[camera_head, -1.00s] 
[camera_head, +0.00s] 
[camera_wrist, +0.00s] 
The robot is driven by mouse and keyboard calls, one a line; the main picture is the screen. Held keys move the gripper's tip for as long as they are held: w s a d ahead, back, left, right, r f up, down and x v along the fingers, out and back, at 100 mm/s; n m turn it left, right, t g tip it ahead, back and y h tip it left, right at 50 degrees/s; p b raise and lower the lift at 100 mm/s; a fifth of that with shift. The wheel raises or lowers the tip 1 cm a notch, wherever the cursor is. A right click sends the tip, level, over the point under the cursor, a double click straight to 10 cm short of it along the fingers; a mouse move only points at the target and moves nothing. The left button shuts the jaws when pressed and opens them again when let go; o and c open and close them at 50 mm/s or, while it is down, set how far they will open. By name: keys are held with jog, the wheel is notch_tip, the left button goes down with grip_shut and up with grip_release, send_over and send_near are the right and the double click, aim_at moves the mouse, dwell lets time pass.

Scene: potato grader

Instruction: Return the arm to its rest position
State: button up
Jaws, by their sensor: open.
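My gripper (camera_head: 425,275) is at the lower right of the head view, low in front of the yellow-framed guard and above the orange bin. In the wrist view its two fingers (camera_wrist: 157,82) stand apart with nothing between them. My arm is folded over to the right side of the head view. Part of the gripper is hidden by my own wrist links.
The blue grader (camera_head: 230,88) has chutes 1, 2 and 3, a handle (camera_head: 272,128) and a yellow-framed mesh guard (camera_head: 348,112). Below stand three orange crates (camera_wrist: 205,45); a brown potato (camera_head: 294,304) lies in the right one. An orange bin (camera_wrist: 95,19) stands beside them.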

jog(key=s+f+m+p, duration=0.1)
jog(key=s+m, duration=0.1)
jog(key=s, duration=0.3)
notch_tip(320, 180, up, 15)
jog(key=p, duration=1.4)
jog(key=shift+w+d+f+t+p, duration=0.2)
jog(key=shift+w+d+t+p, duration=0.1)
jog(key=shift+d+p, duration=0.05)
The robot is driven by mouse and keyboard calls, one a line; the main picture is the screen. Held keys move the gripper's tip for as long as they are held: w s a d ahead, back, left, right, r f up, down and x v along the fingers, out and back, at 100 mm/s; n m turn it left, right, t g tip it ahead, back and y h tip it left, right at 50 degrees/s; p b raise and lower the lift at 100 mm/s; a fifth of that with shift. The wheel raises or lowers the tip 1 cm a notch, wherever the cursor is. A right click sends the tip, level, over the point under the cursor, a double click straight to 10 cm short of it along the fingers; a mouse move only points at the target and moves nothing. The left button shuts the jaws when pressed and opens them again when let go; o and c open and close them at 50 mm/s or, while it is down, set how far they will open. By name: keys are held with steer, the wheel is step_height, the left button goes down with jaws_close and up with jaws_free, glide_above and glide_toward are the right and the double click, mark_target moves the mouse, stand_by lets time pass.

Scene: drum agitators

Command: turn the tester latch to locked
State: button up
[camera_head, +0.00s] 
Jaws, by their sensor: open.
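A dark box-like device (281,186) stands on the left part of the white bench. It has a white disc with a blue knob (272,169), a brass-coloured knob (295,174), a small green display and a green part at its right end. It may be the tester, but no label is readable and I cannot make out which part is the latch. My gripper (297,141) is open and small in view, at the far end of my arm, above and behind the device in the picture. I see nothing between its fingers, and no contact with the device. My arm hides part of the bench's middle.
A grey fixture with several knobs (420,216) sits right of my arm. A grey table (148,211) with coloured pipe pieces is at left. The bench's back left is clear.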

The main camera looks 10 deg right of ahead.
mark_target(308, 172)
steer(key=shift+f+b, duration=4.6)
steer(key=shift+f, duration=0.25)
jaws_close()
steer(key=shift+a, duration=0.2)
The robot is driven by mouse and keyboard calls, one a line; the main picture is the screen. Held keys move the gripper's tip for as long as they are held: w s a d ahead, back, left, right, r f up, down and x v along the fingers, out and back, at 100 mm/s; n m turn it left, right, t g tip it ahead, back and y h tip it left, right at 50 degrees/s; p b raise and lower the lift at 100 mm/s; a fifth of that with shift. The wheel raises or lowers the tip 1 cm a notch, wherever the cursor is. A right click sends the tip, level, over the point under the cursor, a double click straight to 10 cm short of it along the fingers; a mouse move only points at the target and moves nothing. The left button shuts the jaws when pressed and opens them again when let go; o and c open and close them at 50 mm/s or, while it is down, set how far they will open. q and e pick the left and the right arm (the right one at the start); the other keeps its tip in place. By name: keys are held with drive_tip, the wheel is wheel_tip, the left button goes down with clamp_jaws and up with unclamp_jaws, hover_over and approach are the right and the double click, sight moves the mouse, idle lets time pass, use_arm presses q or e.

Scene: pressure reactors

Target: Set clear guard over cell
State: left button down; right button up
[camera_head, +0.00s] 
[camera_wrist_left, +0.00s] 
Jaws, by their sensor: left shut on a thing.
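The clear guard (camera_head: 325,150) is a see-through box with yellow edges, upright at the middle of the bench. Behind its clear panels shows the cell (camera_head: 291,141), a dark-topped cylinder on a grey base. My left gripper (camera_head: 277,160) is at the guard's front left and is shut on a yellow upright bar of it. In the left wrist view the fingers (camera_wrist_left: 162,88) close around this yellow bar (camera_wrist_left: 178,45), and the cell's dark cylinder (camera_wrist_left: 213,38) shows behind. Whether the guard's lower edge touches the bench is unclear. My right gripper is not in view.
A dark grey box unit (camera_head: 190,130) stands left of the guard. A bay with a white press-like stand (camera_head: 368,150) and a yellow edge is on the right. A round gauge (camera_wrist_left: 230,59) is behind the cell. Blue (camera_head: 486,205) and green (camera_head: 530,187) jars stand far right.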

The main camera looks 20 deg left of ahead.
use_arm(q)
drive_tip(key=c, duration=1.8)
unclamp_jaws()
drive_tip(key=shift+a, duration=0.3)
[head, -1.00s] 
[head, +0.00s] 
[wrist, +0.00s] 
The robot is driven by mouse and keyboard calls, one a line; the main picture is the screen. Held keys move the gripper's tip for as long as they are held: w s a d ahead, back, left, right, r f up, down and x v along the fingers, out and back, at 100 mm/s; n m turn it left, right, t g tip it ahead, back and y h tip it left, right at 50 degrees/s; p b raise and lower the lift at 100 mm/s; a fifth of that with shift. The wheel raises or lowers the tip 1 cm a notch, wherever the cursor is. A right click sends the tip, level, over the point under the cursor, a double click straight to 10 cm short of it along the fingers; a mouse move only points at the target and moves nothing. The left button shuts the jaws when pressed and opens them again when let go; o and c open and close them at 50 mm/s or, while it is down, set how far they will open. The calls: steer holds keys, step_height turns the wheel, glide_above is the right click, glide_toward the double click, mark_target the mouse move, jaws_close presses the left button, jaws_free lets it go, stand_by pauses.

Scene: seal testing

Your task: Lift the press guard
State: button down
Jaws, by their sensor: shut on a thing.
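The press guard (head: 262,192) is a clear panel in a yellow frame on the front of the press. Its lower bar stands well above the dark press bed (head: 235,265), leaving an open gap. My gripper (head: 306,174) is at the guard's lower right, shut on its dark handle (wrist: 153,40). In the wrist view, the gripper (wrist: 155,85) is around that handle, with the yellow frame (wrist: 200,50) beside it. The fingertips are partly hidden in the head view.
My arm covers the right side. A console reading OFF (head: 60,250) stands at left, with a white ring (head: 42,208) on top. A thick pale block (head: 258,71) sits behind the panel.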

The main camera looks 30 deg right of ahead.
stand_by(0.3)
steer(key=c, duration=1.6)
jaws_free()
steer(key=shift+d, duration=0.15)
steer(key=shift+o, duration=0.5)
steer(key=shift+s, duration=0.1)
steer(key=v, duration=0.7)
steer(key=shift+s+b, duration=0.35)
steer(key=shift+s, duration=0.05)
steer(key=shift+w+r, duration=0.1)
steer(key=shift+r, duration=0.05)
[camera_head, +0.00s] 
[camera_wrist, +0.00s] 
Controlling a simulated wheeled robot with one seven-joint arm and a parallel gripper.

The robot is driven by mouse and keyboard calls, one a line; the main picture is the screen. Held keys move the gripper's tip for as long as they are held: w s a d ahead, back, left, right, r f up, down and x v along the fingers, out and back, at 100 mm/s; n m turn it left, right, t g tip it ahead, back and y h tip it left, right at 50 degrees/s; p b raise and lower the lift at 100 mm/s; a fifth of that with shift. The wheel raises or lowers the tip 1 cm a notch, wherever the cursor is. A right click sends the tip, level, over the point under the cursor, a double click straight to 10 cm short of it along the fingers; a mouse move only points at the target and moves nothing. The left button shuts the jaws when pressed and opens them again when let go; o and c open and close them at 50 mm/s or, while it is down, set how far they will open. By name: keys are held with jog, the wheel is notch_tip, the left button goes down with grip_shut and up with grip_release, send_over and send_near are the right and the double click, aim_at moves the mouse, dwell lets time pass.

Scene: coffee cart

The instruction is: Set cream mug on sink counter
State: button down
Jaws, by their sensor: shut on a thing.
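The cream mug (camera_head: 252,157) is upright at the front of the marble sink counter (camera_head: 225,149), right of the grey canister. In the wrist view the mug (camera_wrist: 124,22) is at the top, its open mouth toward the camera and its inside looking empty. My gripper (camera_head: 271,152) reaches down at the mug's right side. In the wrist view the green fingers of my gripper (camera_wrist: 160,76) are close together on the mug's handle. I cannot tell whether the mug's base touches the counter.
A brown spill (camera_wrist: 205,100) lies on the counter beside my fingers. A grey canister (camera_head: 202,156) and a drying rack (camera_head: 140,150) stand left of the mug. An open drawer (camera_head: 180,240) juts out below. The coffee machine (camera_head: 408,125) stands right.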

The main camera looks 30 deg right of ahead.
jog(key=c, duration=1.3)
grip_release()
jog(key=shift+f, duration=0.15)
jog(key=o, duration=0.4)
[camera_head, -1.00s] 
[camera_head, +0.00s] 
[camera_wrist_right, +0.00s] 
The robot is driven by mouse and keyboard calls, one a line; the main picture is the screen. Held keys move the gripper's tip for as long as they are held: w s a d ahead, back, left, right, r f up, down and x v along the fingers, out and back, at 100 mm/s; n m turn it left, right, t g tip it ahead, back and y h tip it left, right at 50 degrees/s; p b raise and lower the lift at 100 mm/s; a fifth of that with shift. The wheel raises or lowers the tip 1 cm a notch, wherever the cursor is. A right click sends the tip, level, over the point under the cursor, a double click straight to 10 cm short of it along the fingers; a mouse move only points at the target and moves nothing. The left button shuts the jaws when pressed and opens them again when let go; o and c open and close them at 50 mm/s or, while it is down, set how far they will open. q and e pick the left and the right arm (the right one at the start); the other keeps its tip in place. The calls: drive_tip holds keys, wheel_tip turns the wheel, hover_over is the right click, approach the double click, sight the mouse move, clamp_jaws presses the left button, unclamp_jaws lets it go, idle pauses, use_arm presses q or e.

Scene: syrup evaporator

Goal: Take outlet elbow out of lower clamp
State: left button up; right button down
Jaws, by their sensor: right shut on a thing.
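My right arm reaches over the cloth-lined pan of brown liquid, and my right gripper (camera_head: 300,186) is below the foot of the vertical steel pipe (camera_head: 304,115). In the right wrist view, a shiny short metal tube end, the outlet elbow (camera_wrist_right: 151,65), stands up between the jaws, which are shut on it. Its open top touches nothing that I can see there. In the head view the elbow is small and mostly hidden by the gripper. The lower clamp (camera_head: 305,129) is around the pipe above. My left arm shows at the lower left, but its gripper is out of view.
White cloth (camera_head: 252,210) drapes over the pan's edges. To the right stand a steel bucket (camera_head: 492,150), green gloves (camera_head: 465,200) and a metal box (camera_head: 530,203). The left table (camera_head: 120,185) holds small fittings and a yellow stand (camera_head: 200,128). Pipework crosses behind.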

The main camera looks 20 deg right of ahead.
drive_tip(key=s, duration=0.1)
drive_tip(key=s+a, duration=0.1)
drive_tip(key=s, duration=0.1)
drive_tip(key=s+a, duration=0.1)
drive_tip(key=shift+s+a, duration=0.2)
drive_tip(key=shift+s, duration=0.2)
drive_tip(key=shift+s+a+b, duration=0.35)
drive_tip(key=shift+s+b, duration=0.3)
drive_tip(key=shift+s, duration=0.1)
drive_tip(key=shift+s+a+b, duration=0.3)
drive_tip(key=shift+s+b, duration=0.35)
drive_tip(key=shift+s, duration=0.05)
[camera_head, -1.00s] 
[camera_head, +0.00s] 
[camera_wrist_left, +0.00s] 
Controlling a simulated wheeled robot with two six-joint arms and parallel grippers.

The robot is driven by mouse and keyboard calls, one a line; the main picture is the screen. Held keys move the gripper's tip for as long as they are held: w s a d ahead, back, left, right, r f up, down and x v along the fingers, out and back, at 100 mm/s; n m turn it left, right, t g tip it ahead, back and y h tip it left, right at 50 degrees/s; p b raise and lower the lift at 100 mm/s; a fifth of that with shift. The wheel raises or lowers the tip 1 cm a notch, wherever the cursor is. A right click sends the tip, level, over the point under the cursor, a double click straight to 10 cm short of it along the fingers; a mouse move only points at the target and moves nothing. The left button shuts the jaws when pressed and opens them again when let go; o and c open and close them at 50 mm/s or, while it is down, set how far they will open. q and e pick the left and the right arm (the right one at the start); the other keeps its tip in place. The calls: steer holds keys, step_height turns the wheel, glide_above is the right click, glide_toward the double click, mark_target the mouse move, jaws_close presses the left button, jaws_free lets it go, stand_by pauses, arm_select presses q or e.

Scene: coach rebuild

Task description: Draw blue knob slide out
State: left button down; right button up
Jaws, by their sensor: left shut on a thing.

Goal: Go through the listing above and pull out each line containing the word "parallel".

Solution for this exercise:
Controlling a simulated wheeled robot with one seven-joint arm and a parallel gripper.
Controlling a simulated wheeled robot with two six-joint arms and parallel grippers.

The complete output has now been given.